OBJECTIVE:
Determine how many lines carry the word "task". Output that number only.

(Records of robot episodes)
↓
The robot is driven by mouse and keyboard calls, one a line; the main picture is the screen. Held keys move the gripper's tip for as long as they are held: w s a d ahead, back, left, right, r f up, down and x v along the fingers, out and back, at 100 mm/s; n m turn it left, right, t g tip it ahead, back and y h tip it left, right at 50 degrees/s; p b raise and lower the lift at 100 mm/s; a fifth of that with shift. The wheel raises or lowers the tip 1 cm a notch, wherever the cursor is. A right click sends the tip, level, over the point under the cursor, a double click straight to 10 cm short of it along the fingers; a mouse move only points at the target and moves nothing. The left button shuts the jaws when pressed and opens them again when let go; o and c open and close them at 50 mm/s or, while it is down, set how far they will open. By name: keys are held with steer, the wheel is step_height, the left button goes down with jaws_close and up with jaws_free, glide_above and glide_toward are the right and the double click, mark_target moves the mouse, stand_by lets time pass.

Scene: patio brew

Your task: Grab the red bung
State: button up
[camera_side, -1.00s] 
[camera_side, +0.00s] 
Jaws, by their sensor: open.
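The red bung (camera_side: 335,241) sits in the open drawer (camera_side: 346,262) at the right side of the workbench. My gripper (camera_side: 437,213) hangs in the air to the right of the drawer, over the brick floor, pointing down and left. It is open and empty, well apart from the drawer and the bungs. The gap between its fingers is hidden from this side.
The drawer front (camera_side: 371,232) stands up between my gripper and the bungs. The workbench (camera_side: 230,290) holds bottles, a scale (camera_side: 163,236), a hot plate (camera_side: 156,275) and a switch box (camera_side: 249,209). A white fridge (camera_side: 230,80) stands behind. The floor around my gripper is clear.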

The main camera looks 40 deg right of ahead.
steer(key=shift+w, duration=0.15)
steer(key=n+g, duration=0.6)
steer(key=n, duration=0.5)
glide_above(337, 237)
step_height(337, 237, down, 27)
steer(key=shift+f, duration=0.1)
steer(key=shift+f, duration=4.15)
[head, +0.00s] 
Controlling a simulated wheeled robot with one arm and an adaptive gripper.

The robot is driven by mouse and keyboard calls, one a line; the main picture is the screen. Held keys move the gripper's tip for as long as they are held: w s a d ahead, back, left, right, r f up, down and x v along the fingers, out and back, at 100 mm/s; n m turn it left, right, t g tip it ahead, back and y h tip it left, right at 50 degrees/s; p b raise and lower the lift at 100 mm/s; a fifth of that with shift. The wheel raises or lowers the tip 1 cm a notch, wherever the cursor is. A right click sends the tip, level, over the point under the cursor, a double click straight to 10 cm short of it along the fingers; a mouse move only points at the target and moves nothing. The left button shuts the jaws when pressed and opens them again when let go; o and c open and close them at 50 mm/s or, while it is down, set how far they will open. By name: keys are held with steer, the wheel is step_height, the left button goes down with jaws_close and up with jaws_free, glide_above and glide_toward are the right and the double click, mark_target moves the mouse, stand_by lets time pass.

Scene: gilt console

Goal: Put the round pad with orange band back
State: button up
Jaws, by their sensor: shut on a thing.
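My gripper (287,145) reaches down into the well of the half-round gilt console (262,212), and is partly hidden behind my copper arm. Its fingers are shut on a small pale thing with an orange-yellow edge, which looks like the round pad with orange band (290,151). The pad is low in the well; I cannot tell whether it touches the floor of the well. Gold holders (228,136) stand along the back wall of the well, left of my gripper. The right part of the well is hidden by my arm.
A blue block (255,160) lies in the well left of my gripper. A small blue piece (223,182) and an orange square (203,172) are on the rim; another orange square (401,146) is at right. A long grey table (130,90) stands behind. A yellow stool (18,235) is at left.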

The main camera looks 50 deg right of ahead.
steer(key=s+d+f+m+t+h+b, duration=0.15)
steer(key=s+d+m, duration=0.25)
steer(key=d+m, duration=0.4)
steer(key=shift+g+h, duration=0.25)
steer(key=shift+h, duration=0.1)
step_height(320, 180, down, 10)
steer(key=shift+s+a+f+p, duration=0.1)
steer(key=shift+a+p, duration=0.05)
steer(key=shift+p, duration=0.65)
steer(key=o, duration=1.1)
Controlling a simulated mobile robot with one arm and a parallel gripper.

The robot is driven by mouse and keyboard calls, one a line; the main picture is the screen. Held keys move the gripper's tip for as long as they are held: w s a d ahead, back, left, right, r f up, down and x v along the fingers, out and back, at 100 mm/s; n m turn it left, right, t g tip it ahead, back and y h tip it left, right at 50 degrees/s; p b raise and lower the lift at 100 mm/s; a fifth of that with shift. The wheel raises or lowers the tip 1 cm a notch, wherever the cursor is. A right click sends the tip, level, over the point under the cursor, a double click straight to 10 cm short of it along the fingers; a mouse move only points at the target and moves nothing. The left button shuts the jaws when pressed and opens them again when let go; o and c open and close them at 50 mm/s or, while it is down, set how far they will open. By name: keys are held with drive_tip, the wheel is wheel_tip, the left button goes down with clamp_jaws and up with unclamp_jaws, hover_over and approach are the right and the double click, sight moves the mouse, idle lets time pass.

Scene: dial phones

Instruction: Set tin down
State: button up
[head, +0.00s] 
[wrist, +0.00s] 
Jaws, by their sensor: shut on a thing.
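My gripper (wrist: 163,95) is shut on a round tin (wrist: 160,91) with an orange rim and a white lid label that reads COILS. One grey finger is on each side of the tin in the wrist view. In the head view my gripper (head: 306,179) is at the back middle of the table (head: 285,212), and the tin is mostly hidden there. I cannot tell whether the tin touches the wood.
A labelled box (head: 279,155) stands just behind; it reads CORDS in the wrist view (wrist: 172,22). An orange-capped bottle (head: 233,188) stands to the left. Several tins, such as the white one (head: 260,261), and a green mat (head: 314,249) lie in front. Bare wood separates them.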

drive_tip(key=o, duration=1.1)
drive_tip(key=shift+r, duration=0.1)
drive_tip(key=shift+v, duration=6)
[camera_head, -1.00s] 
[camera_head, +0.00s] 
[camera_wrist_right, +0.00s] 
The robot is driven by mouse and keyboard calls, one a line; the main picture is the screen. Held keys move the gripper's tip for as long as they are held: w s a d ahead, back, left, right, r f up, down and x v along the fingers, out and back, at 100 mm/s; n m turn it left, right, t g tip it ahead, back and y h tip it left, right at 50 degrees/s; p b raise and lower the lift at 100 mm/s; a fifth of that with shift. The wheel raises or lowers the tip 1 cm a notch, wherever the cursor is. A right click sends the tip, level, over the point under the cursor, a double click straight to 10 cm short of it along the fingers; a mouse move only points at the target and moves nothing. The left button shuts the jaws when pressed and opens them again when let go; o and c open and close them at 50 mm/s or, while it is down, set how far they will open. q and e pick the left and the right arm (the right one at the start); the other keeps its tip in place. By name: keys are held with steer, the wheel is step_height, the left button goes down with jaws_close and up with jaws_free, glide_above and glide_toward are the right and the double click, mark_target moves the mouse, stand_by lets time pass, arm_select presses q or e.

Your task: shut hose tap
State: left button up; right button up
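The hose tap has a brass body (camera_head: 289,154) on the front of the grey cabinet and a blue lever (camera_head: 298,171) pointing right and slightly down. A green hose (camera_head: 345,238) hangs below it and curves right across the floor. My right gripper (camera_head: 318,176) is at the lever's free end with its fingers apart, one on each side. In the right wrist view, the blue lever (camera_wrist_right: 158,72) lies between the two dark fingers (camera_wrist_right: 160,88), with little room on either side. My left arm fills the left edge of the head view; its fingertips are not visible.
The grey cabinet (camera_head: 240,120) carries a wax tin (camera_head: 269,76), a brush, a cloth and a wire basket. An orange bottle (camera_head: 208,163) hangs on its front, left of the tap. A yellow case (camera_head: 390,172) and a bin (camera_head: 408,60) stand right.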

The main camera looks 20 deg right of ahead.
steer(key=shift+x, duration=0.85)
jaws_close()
↑
SOLUTION TO THE EXERCISE:
2